Por que o frequencímetro não funcionou?
Depois de pesquisar muito na Internet e ler alguns papers de vários fabricantes sobre o tal “cristal cilíndrico” usado em relógios e placas mãe de computador eu comecei a vislumbrar uma resposta “técnica” para o leitor: – este tipo de cristal, aparentemente, talvez não fornecesse energia suficiente para excitar o oscilador usado no frequencímetro para testar cristais cujo esquema eu reproduzo na fig. 4.
Esta era ainda uma suspeita, logo precisava ser melhor investigada.
Continuando as buscas na Internet encontrei um artigo de Mr. Albert van Bemmelen que endossava minhas suspeitas e sugeria um circuito relativamente simples para testar este tipo de cristal.
O circuito integrado CD 4060
A solução proposta por Mr.Bemmelen utiliza o CD4060 que é um oscilador e contador/divisor de frequência de 14 estágios que eu já conhecia desde os meus tempos de estudante auto didata de eletrônica digital pelos idos de 1980.
Vamos dar uma olhada na fig. 5 e ver como este CI funciona antes de partir para a minha versão do testador inspirada na sugestão de Mr.

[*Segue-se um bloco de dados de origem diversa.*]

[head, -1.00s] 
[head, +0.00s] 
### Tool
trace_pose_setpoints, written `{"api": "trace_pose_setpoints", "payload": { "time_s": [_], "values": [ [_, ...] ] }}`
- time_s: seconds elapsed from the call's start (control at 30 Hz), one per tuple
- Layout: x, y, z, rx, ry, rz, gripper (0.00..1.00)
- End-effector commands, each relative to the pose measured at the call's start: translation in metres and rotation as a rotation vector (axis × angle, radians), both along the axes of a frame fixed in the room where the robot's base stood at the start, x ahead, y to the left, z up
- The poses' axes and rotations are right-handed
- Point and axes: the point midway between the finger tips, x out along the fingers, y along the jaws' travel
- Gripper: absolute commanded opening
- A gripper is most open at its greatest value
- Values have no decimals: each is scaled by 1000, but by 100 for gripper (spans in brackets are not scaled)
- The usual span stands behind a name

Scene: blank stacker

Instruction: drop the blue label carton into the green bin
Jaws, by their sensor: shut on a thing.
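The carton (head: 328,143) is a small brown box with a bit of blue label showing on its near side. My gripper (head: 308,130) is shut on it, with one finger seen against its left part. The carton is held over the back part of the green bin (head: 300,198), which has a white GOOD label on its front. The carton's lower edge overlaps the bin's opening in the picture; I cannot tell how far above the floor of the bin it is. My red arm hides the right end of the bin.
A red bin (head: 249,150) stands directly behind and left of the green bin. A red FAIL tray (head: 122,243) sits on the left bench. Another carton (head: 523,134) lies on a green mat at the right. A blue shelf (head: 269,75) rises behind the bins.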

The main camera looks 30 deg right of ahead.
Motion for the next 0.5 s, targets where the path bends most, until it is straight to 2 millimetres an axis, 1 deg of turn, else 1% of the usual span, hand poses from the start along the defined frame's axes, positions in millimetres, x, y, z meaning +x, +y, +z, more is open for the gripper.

Bemmelen.
Os pinos 10 e 11 recebem o CLOCK que no nosso caso será produzido pelo cristal de 32,768kHz que queremos testar.
Internamente o CI produz 10 divisões de frequência nos pinos 1 a 7 e 13 a 15.
No circuito que eu vou propor a seguir utilizaremos os pinos 1, 2 ou 3 que nos fornecerão frequência de 8Hz, 4Hz e 2Hz respectivamente e mais adiante você entenderá por que escolhi estas três frequências
De acordo com o data sheet do CD4060 devemos manter o pino de RESET (12) em nível baixo para não desabilitar o oscilador.
Sendo assim, este pino será ligado ao negativo (ground) da fonte junto com o pino 8.
A alimentação é feita no pino 16 e pode variar de 3V a 15V o que torna nosso circuito bastante versátil, entretanto aqui vale uma observação, na prática o circuito não funcionou com alimentação abaixo de 6V.
Eu levanto duas hipóteses:
1) a corrente consumida pelo LED, embora baixa, pode ter afetado o funcionamento do CI.
2) Já tive problemas no passado ao tentar alimentar CMOS de alguns fabricantes com 5V.
Algo a ser investigado, por isso optei por 9V que dá até para usar com bateria.
O JIG de teste para cristal de 32,768kHz
Na Fig. 6 temos a versão do testador que eu fiz.
Para facilitar a vida do técnico eu optei por usa um LED ligado entre o positivo da fonte através de um resistor limitador de corrente (390ohms) e os pinos 1, 2 ou 3.
Por que escolhi estes pinos?
Muito simples, se você voltar a Fig. 6 verá que nestes pinos obteremos as frequências 8Hz, 4Hz e 2Hz que correspondem aos períodos de 0,125s, 0,25s e 0,5s respectivamente fazendo com que o LED pisque nestes intervalos de tempo facilmente observáveis visualmente.
Frequências maiores, portanto com períodos menores começam a se tornarem difíceis de visualização por causa da nossa persistência de visão.
#Partiu montagem
Primeiro fiz alguns ensaios numa protoboard para ver se tudo funcionava a contento e posteriormente resolvi montar tudo numa pequena placa padronizada de circuito impresso como vemos na Fig.7.
De volta ao frequencímetro
Quando eu já ia encerrando o artigo me surgiu uma ideia: – e se eu injetasse uma das saídas do 4060 no frequencímetro?
Pois bem fiz isso e funcionou o que parece demonstrar alguma incompatibilidade do cristal com o circuito oscilador proposto no frequencímetro mostrado na figura 4.
Futuramente pretendo investigar mais isso.
Por ora temos uma solução simples e barata para testar o cristal de 32,768kHz que atende inclusive a quem não possui o frequencímetro nem osciloscópio.